Rz. 71

Nach AG Karlsruhe[147] ist die Einschaltung Privater zur Überwachung des fließenden Verkehrs allenfalls dann zulässig, wenn der private Mitarbeiter die erforderlichen technischen Kenntnisse besitzt und sich der Gemeindevollzugsbeamte in unmittelbarer Nähe aufhält und seinerseits die Aufsicht über den privaten Mitarbeiter führen kann.

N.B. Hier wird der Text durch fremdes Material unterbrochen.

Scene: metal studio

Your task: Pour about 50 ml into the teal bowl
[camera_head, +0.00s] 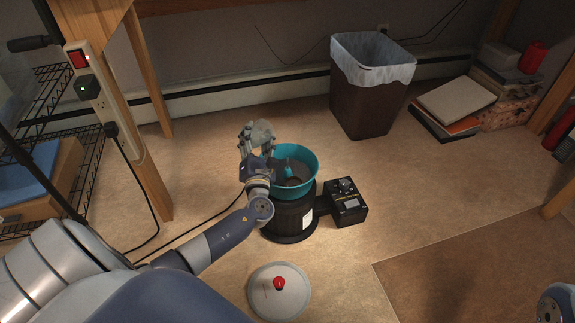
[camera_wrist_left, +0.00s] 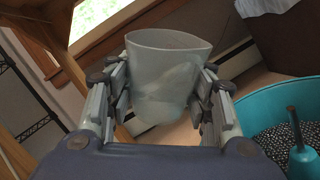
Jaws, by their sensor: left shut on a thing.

Voraussetzung für eine ordnungsgemäße Aufsicht über den privaten mit der Verkehrsüberwachung betrauten Mitarbeiters ist, dass der Gemeindevollzugbeamte, welchem allein die hoheitliche Aufgabe der Überwachung des Straßenverkehrs obliegt, mit der Rechtslage und der Bedienung des Messgerätes vertraut ist.[148] Muss der Sachverständige in der Hauptverhandlung nach Befragen des Beamten feststellen, "dass dieser von dem Gerät technisch keine Ahnung habe", dann ist bei einer solchen Einsetzung eines nicht geschulten Messbeamten die Rechtmäßigkeit der Geschwindigkeitsmessung nicht mehr gegeben.[149]

 

Rz. 72

 

Hinweis

Ob der Gemeindevollzugsbeamte als Messbeamter im vorbeschriebenen Sinne mit der Bedienung des Messgeräts ausreichend vertraut ist, lässt sich in der mündlichen Verhandlung, insbesondere auch durch intensive Befragung die Verteidigung, feststellen. Fragen sind z.B.:[150]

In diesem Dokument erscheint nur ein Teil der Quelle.